I’m Alessandro Ashanti, founder of Full Circle Warrior Arts and Full Circle Jujitsu. I use the term “founder” very loosely as I only think of myself as someone who is carrying on the work of several of my teachers. Full Circle was born in the aftermath of politics and has served as a safe haven for myself and my students. Some would call it an eclectic approach, however I’ve never set out to borrow techniques from various styles and then slap them together according to choice. I call this the Dim Sum approach to martial arts (one from column A two from column B). Rather my core ideology is to find where technique and approach is consistent to the core concepts of Full Circle. In all my years I have always remained a student as well as a teacher. I’ve developed an improbably compatible resume of styles through serious study with some incredible teachers. I’ve always strived to learn what my teacher is trying to teach and to limit to the best of my ability what my natural inclination would be while practicing.

Training since 1980 in the martial arts I’ve also earned a 3rd Dan in Zujitsu under it’s founder Soke Chaka Zulu. An 8th Dan with the World Sansei Goju Organization under Hanshi Manny Saavedra, my philsophical mentor for the last 25 years. A 3rd Degree Black Belt in Sanuces-Ryu Jujutsu with Hanshi Anton Muhammad A 5th dan in Jujutsu with the American Jujitsu Association. I have also studied various other styles of martial arts, most notably Capoeria Angola with Mestre Terry Baruti.

Since 2004 I have been in pursuit of “mastery” of the Filipino Martial Arts. I currently hold the rank of Pangalawang Guro Serrada Eskrima under Guro Khalid Khan. Many months after moving to Phoenix, AZ I was fortunate enough to meet Guro Michael J. Butz and began studying Kada Anan Eskrima under him. From Guro Khan to Guro Butz, I transitioned from stick theory to blade theory.

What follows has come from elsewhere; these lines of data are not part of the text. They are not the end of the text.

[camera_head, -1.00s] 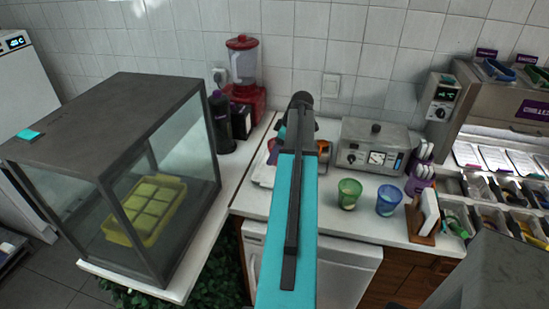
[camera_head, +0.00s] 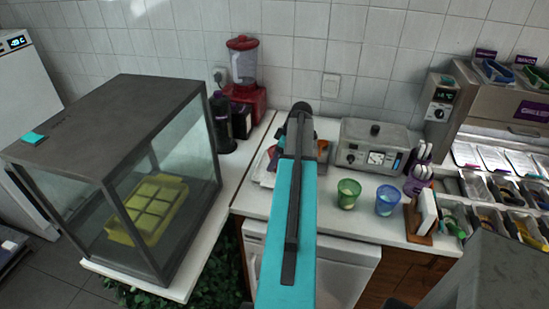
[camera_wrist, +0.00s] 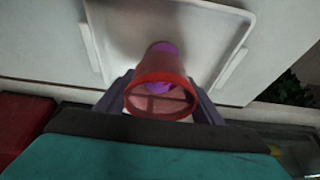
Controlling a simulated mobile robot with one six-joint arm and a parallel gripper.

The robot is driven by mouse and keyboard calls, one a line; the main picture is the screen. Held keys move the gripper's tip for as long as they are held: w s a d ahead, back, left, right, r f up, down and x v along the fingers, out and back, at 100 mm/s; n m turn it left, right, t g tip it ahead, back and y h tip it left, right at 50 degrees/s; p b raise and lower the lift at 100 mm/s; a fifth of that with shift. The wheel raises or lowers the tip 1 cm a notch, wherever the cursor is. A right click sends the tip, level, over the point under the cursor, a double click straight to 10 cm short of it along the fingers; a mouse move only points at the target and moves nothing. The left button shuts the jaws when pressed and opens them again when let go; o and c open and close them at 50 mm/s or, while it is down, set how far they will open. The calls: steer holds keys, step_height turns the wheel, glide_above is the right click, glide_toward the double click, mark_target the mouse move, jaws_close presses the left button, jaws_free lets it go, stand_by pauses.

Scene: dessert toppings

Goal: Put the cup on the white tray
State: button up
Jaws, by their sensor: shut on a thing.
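A see-through red cup (camera_wrist: 160,98) with a purple part at its far end is held between the two fingers of my gripper (camera_wrist: 163,88), in the wrist view. My gripper is shut on the cup. The white tray (camera_wrist: 95,40) lies beyond the cup, with its raised rim around it, and the cup appears over it. I cannot tell whether the cup touches the tray. In the head view the white tray (camera_head: 262,178) shows at the left of my arm, and my arm hides most of it and the gripper.
A green cup (camera_head: 348,194) and a blue cup (camera_head: 388,200) stand on the counter to the right. A grey appliance (camera_head: 372,147) stands behind them. A glass case (camera_head: 120,180) with a yellow tray stands at left. A red blender (camera_head: 243,75) is at the back.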

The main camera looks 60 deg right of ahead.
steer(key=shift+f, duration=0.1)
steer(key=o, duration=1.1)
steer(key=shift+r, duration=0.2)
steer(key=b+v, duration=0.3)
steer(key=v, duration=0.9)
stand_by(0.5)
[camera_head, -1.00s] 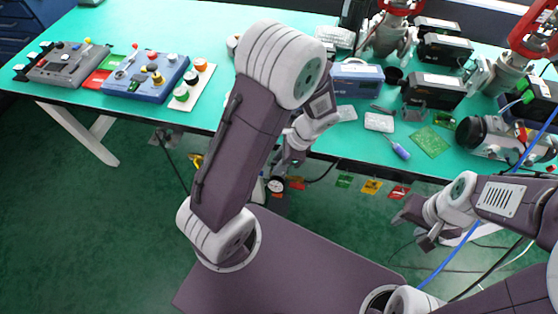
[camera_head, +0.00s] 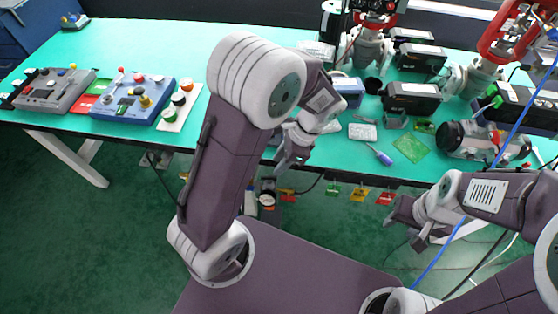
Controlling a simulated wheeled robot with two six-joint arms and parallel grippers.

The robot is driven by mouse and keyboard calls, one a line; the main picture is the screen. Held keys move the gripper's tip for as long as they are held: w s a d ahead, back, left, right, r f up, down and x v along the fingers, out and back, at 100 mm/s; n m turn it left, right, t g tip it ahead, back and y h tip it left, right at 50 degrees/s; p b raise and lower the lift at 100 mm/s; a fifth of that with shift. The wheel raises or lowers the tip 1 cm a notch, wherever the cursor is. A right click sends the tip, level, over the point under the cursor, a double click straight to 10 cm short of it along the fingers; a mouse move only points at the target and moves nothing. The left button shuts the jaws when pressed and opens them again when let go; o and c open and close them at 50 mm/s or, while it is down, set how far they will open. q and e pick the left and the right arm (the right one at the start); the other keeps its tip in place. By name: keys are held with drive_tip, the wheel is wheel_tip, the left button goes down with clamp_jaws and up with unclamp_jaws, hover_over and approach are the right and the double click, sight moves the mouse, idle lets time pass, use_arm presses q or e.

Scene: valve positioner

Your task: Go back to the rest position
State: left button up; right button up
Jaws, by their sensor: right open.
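My left gripper (camera_head: 289,157) hangs at the front edge of the green table, partly hidden by its own folded arm. I cannot see whether its fingers are apart. My right gripper (camera_head: 407,222) is open and empty, in front of the table and below its edge, at the lower right of the view. Neither gripper visibly touches anything on the table.
The green table (camera_head: 150,45) spans the back. A grey control box (camera_head: 55,92) and a blue one (camera_head: 133,97) stand at its left. Valves (camera_head: 500,45), dark boxes (camera_head: 412,98), a green circuit board (camera_head: 411,148) and a screwdriver (camera_head: 381,155) crowd its right. Coloured tags (camera_head: 359,194) hang below the edge.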

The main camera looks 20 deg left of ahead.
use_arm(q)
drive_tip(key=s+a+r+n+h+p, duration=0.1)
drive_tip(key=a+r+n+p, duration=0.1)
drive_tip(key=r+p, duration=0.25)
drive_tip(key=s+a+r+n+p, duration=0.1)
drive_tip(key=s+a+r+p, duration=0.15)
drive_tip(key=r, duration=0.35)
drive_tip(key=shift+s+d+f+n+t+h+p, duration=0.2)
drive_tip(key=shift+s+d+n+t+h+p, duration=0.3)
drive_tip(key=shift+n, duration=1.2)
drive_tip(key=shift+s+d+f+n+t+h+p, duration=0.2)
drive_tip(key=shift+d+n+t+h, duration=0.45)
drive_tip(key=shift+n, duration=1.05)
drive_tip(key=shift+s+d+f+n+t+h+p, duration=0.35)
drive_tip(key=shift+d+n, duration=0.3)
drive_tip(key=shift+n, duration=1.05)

While I currently train under the banner of Full Circle, Full Circle was actually the name of my first dojo. It was a term coined by my teaching partner and senior, “VW”. For me, it has become somewhat of an octuple-entendre. It holds many meanings. In the practical martial arts sense, Full Circle refers to maintaining 360-degree awareness around you at all times. In the philosophical sense, Full Circle means always returning to our beginnings with new knowledge learned on the circular path of life.